WRITTEN TASK:
Filter this data down to the lines that hold "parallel", and copy them.

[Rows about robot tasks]
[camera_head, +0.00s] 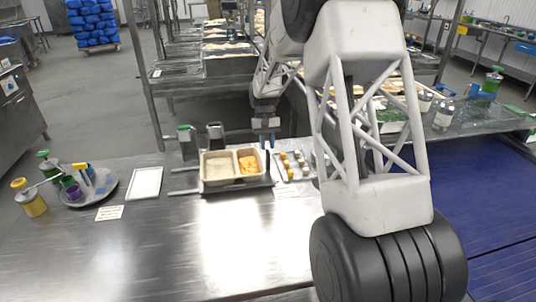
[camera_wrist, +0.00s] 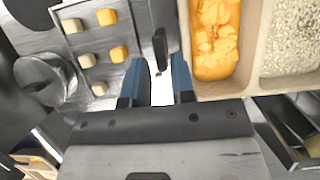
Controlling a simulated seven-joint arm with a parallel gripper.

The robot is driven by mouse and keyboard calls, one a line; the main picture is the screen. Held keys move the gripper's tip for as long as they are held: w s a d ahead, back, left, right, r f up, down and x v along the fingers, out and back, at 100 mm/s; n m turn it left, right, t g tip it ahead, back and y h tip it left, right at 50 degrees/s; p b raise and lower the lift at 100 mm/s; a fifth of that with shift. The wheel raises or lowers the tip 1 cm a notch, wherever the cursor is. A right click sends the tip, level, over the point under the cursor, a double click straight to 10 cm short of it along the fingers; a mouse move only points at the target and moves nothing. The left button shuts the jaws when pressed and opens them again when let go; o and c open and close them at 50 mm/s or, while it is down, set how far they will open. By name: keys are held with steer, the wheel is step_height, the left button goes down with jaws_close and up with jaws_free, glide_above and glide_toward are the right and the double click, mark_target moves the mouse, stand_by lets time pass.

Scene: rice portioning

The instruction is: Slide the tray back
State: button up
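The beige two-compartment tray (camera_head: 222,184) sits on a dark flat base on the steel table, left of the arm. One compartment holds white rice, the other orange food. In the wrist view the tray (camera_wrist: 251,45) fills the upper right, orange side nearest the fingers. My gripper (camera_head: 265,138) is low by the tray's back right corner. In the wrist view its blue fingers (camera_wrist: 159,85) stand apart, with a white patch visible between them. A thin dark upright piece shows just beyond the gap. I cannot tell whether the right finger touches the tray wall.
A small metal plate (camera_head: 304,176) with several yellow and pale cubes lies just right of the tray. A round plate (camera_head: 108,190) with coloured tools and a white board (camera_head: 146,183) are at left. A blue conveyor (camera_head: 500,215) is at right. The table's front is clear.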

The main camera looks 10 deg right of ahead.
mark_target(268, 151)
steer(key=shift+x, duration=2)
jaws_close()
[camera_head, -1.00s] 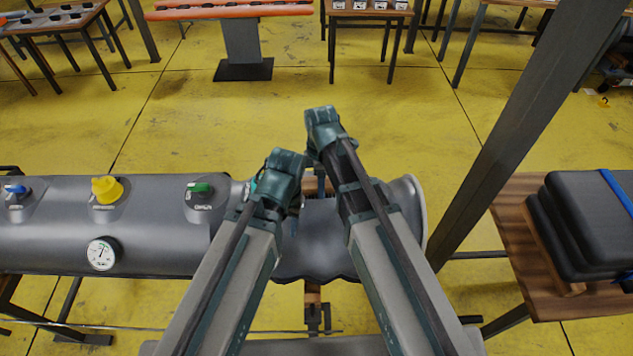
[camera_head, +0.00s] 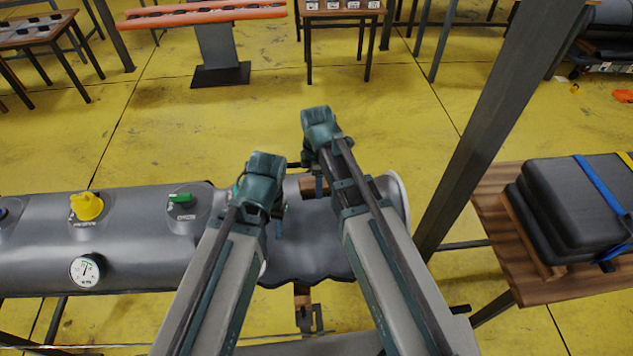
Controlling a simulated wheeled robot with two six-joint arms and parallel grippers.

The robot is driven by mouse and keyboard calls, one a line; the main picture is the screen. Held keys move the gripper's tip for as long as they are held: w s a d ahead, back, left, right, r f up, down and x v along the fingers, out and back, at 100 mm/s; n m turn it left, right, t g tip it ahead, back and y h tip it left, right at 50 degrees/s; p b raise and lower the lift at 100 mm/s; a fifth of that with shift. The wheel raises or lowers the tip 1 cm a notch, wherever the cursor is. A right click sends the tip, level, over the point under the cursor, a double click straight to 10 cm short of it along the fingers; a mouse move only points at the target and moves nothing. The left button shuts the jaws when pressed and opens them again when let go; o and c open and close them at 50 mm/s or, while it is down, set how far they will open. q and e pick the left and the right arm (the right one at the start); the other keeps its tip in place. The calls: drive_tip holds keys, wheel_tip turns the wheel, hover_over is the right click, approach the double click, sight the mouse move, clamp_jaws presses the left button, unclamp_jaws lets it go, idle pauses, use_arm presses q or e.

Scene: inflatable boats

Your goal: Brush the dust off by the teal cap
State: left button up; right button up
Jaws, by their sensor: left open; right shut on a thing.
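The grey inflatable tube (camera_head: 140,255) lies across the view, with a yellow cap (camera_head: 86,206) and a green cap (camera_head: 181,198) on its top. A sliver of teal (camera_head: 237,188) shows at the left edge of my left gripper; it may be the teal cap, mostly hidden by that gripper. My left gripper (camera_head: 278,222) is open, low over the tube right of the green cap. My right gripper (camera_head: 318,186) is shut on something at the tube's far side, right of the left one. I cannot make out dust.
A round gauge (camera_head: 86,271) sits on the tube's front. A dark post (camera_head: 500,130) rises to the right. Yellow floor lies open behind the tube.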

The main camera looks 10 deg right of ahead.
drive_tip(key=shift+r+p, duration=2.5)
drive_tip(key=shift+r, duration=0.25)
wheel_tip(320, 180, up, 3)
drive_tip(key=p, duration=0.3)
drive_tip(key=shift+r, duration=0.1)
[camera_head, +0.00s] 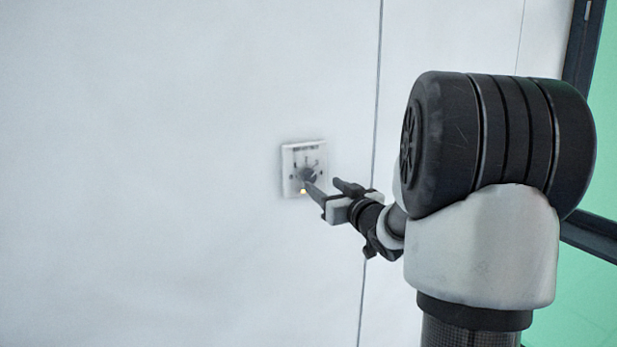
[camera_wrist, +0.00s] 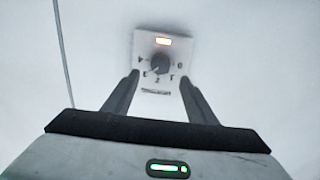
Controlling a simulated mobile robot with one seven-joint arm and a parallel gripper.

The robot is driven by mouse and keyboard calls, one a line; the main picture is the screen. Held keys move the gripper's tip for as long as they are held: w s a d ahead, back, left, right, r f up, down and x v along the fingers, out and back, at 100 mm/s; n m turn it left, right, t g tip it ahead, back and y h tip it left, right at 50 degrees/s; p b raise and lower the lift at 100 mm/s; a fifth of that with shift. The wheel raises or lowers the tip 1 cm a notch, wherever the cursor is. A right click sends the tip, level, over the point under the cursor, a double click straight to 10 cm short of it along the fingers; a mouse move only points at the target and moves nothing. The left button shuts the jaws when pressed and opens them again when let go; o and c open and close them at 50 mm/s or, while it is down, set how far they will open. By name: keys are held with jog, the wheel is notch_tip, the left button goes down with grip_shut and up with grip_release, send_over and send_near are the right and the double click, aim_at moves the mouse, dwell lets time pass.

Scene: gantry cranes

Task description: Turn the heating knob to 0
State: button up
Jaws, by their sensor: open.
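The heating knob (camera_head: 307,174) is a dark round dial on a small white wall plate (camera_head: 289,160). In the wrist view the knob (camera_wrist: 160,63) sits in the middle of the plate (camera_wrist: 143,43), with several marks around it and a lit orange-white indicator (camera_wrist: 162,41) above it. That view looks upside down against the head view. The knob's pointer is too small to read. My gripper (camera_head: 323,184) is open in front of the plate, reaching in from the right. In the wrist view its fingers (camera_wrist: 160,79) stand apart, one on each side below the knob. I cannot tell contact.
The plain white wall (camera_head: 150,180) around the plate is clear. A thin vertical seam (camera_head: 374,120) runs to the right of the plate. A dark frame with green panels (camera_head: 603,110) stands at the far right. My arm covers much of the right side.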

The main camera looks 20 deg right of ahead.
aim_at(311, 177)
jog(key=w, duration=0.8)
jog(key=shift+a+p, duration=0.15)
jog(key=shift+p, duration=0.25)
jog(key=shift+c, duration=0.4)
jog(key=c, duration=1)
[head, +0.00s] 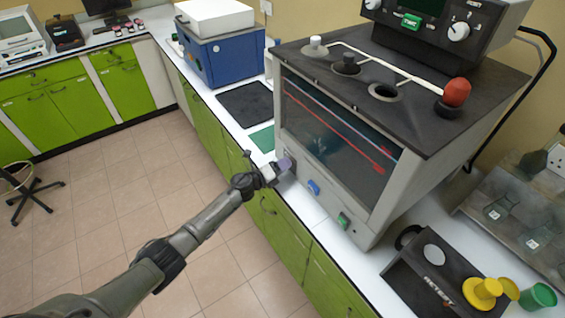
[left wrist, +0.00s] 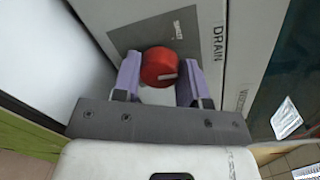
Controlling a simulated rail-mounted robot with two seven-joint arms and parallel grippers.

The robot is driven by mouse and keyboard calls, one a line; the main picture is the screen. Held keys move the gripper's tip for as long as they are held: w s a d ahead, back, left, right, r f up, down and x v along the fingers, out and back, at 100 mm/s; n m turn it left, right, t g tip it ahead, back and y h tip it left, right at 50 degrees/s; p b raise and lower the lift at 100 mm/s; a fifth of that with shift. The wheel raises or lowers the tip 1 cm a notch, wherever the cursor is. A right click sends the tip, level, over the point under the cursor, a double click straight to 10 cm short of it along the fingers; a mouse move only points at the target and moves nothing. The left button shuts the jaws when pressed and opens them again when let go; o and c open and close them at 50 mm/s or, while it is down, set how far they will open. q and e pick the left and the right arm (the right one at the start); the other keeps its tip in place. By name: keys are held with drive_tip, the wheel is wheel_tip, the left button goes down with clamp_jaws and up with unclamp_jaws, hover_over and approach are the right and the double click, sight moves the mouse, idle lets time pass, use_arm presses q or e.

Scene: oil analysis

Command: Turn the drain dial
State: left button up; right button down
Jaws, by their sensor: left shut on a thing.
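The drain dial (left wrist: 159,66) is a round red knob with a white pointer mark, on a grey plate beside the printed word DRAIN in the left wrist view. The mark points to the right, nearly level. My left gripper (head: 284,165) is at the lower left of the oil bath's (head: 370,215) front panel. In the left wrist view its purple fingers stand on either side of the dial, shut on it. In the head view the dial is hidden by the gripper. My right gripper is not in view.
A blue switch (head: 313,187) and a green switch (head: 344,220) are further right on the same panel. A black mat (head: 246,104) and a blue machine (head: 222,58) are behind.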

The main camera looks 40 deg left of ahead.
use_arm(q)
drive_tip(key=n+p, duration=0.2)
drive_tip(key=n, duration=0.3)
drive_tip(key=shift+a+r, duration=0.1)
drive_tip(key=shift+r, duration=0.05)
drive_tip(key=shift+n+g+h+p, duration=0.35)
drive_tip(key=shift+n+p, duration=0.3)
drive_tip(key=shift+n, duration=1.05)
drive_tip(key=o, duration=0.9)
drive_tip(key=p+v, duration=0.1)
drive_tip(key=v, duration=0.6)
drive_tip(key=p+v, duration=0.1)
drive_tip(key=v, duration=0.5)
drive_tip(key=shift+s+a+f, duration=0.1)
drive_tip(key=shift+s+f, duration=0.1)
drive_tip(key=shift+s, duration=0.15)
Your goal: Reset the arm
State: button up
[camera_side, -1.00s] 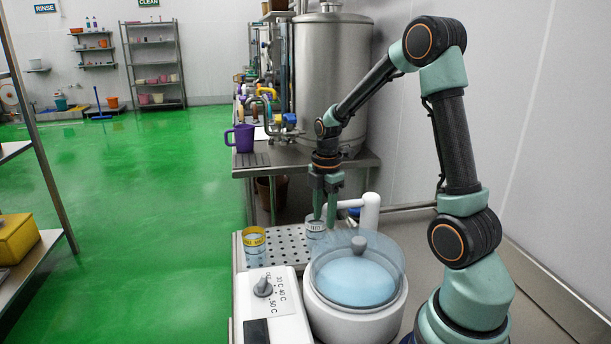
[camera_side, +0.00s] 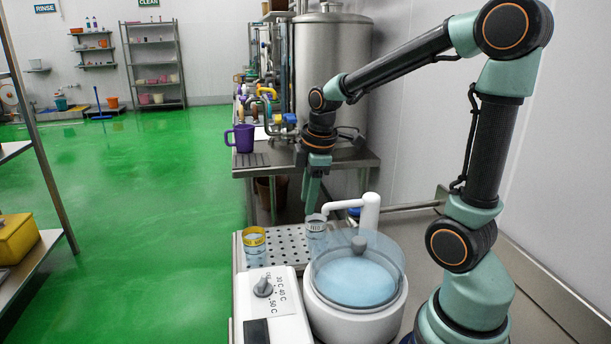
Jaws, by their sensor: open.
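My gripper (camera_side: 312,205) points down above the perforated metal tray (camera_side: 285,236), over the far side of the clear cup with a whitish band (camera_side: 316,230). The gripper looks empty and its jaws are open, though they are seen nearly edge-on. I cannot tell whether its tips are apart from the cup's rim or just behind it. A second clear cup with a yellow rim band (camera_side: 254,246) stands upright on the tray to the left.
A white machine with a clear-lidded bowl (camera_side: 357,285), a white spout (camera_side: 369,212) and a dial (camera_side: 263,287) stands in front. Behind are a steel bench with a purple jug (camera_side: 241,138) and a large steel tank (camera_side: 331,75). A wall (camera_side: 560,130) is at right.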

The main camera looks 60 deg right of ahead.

TASK RESULT:
Controlling a simulated seven-joint arm with a parallel gripper.
Controlling a simulated wheeled robot with two six-joint arms and parallel grippers.
Controlling a simulated mobile robot with one seven-joint arm and a parallel gripper.
Controlling a simulated rail-mounted robot with two seven-joint arms and parallel grippers.

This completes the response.